Encore for the interested geek – link with polynomial regression

In 1961 it was shown (Weierstrass approximation theorem) that any well behaved function could be, as above, approximated arbitrarily well by a polynomial function. In that regards “..fitting NNs actually mimics Polynomial Regression, with higher and higher-degree polynomials emerging from each successive layer..” (quoted from the third reference below).

Universal approximation theorem

Let $F$ be a continuous function on a bounded subset of $D$ -dimensional space. Then there exists a two-layer neural network $\wh{F}$ with finite number of hidden units that approximate $F$ arbitrarily well. Namely, for all $x$ in the domain of $F$ ,

$\; \vert \vert F(x) - \widehat{F}(x)\vert \vert < \varepsilon.$

References

Hornik, K., et al.Multilayer feedforward networks are universal approximators. Neural Networks 2, 5 (1989), 359 – 366

Breiman, Leo. “Statistical modeling: The two cultures (with comments and a rejoinder by the author).” Statistical science 16, no. 3 (2001):
199-231.

Cheng, Xi, Bohdan Khomtchouk, Norman Matloff, and Pete Mohanty. “Polynomial regression as an alternative to neural nets.” arXiv preprint arXiv:1806.06850 (2018).

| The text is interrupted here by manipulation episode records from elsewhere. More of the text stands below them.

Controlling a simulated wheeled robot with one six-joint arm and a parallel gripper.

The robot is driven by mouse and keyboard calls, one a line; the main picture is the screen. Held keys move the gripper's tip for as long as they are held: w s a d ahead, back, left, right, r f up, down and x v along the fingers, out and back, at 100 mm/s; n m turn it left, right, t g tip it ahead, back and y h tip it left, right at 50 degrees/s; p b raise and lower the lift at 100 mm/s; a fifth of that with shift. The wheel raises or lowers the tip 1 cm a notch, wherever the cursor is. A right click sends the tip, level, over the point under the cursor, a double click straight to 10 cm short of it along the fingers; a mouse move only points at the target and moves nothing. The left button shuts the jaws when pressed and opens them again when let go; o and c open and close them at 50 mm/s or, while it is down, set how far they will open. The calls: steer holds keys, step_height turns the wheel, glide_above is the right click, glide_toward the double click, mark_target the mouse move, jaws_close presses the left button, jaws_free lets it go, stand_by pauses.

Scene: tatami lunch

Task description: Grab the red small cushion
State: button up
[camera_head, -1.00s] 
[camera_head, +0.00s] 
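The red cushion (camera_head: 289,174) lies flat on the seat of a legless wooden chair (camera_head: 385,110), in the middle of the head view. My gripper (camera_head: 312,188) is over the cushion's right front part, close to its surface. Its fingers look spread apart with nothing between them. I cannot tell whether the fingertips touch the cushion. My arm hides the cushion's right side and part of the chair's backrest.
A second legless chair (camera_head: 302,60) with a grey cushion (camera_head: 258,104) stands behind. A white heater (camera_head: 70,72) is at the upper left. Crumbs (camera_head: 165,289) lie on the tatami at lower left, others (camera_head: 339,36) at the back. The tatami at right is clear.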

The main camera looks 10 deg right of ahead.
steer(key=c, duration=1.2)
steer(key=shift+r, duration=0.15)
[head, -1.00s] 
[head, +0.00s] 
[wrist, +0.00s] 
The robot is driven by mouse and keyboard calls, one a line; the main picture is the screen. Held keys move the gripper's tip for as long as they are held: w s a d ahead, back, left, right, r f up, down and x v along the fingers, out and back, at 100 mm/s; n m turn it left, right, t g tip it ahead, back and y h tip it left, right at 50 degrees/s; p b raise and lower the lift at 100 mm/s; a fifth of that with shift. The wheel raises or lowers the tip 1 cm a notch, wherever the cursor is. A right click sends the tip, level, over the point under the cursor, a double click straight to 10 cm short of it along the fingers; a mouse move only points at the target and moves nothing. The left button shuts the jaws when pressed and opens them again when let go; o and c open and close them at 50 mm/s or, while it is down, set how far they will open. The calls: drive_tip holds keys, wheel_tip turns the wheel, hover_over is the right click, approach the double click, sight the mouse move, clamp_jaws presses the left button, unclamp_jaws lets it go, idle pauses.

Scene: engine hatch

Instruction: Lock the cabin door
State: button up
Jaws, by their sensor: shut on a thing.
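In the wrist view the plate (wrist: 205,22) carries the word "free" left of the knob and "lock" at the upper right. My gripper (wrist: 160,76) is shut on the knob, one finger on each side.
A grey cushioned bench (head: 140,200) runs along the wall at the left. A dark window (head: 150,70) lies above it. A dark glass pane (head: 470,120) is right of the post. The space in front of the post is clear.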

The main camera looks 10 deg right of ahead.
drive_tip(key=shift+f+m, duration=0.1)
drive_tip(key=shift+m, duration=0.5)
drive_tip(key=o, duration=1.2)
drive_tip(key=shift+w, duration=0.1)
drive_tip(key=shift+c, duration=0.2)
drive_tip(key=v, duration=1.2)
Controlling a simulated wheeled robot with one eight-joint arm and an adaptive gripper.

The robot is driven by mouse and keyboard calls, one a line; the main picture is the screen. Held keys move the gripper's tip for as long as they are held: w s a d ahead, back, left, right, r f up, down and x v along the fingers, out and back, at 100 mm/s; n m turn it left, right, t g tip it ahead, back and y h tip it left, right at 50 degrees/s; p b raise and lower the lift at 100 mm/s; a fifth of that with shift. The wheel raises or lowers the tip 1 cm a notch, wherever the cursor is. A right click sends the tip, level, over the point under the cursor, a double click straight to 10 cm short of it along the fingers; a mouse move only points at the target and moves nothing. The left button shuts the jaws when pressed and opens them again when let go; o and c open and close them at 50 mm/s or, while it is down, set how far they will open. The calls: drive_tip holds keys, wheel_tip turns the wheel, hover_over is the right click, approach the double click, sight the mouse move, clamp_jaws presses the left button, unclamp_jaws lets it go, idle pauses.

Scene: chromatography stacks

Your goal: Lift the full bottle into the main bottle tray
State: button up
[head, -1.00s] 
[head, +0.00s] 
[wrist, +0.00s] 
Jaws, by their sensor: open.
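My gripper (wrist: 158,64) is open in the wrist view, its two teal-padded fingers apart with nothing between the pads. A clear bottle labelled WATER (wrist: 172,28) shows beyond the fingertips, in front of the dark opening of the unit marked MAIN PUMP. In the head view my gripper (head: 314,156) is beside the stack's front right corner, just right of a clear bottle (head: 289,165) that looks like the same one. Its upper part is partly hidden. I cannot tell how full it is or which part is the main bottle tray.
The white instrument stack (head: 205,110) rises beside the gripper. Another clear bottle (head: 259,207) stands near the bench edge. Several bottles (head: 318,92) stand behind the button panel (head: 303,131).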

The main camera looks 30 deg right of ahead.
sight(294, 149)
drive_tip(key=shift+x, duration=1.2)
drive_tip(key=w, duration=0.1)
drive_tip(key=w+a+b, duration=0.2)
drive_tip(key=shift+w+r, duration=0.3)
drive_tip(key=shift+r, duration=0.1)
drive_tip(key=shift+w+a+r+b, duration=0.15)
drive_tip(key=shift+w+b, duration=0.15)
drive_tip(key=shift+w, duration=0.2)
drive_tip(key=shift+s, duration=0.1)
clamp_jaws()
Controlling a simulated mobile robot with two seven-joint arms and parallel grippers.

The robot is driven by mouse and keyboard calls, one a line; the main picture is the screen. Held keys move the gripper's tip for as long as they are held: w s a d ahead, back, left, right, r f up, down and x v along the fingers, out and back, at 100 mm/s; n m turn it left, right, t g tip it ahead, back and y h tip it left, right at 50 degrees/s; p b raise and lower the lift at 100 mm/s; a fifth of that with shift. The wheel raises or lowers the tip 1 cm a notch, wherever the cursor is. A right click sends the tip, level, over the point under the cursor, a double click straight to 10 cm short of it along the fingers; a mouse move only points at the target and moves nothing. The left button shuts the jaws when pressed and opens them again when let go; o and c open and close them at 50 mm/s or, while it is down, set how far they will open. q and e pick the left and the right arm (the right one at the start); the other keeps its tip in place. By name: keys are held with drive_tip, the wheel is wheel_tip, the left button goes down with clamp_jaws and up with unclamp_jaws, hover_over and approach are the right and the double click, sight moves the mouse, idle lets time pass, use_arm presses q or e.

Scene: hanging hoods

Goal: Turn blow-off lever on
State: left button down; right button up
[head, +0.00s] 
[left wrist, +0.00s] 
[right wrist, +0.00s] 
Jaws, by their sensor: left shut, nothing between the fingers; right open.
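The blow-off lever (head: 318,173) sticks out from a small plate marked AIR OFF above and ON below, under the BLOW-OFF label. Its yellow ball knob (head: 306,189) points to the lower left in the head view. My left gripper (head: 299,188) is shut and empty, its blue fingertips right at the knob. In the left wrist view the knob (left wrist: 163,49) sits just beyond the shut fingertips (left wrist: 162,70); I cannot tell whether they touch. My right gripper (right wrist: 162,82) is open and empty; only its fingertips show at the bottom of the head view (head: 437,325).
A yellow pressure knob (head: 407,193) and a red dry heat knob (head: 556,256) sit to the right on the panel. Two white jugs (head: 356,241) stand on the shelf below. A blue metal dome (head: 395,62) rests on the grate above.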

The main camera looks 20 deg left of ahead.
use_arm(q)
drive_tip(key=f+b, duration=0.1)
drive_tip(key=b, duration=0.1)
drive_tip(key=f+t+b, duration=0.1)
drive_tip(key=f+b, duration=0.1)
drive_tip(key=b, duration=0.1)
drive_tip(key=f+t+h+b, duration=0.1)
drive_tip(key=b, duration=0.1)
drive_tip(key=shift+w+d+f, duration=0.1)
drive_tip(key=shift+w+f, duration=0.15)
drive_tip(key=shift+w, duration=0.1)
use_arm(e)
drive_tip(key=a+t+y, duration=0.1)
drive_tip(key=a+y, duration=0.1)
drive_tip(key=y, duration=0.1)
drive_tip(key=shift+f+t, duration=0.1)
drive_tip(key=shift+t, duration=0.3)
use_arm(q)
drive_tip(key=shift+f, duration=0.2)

Katznelso., Y., and Rudin, W. The stone-weierstrass property in banach algebras.Pacific Journal of Mathematics 11, 1 (1961), 253–265.

You might also like:

One comment on “How flexible neural networks really are?”

Michael Scharrer says:

05/07/2021 at 6:20 PM

Great explanation.
I wonder what happens when you push the number of neurons much higher. Polynomial interpolation starts to degrade rapidly once the order gets close to the number of data points. Does something similar happen in this model?